E. has another cold so there’s the whole barfing/not much sleeping/crying/nebulizing routine going on around here. The sun rises and does the thing it always does, brightening the sky and everything else. And no matter what happens in those dim hours between ten and six a.m., I get up for the day, just like I always do.
During these moments, when it also seems like the bad news of the world has no end, I have been remembering to look up at the maples. And no matter what’s happening, trees make it better.
You know what else makes it better: my neighbor Karen. She’s a visual artist/gardener/former ICU nurse. That’s three different types of amazing rolled into one.
Some people might splurge on a cruise to Alaska, if they can swing it, or have a meal at a nice restaurant in town. But for her 70th birthday, Karen bought a whole wheelbarrow full of bulbs— hyacinth, lilies, allium, tulips and daffodils. And she decided to plant these perennials for her neighbors and friends.
She explained to me, “I’m lucky that I’ve made it this far. I know so many people who haven’t”. Then, without any fanfare, she got to planting. Karen organized a curved border along our front yard with handfuls of bulbs.
So now, even though our first frost hit just a few days ago, I cannot wait until spring. Come April, those blooms will blow kisses of color beneath the trees like we are living in a fairy forest.
We are so lucky. I don’t ever want to forget that, even though, of course, I do.
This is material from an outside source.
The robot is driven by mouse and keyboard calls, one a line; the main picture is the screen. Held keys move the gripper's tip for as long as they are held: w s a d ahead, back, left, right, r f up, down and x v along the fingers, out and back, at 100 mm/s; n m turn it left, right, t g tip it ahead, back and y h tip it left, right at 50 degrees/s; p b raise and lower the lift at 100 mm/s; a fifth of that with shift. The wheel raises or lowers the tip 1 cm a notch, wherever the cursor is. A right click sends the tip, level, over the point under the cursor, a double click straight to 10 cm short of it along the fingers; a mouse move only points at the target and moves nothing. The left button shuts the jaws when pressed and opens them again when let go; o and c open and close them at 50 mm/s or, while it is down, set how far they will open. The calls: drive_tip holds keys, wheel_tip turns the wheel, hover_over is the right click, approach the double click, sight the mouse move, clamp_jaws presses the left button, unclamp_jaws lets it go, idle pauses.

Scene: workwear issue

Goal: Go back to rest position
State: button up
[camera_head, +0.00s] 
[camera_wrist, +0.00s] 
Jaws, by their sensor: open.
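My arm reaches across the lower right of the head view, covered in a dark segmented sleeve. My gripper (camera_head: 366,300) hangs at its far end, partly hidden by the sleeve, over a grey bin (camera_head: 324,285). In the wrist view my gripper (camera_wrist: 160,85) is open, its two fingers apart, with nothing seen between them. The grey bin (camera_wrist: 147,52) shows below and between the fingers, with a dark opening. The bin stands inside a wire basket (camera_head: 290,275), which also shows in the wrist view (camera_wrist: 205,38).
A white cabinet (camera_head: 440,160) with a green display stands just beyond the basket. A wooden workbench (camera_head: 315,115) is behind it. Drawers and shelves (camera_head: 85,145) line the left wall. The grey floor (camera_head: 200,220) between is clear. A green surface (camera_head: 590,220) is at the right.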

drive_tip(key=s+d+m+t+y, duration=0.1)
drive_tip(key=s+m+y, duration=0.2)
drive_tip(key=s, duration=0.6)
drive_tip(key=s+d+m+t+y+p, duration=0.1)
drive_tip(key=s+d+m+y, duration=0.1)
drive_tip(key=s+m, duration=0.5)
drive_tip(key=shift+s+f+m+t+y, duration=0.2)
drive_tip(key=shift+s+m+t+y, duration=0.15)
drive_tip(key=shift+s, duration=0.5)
Especially when it’s still dark and there’s a toddler wailing nearly every hour.
But anyway, and more importantly, I wish the whole world was more like Karen. Instead of semi-automatic rounds fired into strangers, we’d have spontaneous gardening sessions with our neighbors. I’d never have to worry about the people that I love being murdered during math class or at Lollapalooza; we could shovel dirt together and steward something gorgeous.
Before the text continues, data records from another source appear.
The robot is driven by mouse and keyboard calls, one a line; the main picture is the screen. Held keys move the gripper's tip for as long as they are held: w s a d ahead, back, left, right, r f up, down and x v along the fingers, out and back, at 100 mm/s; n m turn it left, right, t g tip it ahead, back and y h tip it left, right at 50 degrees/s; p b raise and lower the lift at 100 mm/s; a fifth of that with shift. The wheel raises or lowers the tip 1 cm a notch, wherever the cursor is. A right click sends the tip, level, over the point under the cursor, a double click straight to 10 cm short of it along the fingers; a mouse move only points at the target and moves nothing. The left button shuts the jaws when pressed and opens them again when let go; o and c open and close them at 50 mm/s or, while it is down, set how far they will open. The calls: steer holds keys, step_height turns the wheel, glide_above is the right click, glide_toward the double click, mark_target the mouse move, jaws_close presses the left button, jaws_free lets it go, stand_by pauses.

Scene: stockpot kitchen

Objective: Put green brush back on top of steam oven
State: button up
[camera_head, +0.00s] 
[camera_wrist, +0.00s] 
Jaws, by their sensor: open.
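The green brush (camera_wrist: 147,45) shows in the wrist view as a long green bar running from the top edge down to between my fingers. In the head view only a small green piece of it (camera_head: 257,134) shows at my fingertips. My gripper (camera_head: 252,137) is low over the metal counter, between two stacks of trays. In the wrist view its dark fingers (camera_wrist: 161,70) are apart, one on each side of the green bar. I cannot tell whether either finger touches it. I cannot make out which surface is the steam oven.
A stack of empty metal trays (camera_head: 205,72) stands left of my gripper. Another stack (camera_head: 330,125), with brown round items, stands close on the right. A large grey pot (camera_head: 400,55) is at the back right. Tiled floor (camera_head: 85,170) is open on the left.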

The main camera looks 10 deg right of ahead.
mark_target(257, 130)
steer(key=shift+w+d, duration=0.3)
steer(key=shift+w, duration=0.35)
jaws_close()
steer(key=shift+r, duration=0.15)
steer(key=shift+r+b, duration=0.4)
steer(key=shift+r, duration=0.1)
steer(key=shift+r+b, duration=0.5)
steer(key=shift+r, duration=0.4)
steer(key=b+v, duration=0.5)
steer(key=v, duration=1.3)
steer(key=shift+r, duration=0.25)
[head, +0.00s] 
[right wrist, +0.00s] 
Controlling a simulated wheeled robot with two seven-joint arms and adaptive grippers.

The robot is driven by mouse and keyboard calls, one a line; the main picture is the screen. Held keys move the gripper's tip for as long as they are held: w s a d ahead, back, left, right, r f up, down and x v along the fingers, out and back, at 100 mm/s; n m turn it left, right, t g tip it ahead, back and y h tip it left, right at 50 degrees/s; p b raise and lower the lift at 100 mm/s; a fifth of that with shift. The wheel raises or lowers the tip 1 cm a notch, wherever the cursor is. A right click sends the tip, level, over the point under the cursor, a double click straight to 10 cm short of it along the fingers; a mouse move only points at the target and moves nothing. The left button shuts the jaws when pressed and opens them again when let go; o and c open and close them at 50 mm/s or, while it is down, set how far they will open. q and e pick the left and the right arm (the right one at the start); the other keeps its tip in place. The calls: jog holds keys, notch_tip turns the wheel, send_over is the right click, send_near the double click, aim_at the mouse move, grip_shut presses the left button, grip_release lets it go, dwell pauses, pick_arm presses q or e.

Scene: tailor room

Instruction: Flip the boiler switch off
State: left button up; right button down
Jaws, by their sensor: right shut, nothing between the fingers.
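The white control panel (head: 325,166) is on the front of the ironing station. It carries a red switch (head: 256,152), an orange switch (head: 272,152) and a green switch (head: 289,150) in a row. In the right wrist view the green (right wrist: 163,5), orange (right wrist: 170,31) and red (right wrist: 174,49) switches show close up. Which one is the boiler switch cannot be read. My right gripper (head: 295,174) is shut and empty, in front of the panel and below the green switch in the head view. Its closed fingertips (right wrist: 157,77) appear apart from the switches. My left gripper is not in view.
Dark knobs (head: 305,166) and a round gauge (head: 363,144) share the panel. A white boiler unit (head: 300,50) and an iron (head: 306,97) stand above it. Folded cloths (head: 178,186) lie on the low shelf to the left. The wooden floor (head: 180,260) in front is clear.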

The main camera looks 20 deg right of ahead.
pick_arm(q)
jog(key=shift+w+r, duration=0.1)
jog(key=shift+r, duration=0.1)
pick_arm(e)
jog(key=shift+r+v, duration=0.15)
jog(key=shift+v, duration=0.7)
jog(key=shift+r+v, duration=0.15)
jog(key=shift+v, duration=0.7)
I’ve gotten to meet many giving, gracious souls through our little E.’s struggles. People who care for the sick, who care for the earth. People who live like yes, this is what it’s all about. Not me or you or mine or yours. But we, us.
If not for E. and the insufferable nights, we never would have moved out here to the woods or met these beautiful humans. And then I wouldn’t be writing this right now. Maybe instead I would be running around Lake Harriet, maybe I would be cleaning my car (because it could really use it, but generally I’ve got better things to do). I hope I’d be writing about something that matters deeply, like fighting racism or challenging corporate interests in Congress. Who knows what I’d be doing.
I can easily trip out about all of the choices that lead up to a moment, but it is wild, right? How one thing leads to another that shapes a day or a week or maybe even your whole life? How an excruciating night—a night where you want to just give up already—becomes a morning that you never knew you would love quite as much as you actually do?
I don’t know why or how we got to this place in time, and I don’t know how to get anywhere else. Today I’m going to watch the rain heap down on top of those bulbs, and look up at the sky to say thank you, more than once. Because we could be anywhere, and the nights could be much longer. Yet we are here. And we’ve made it this far.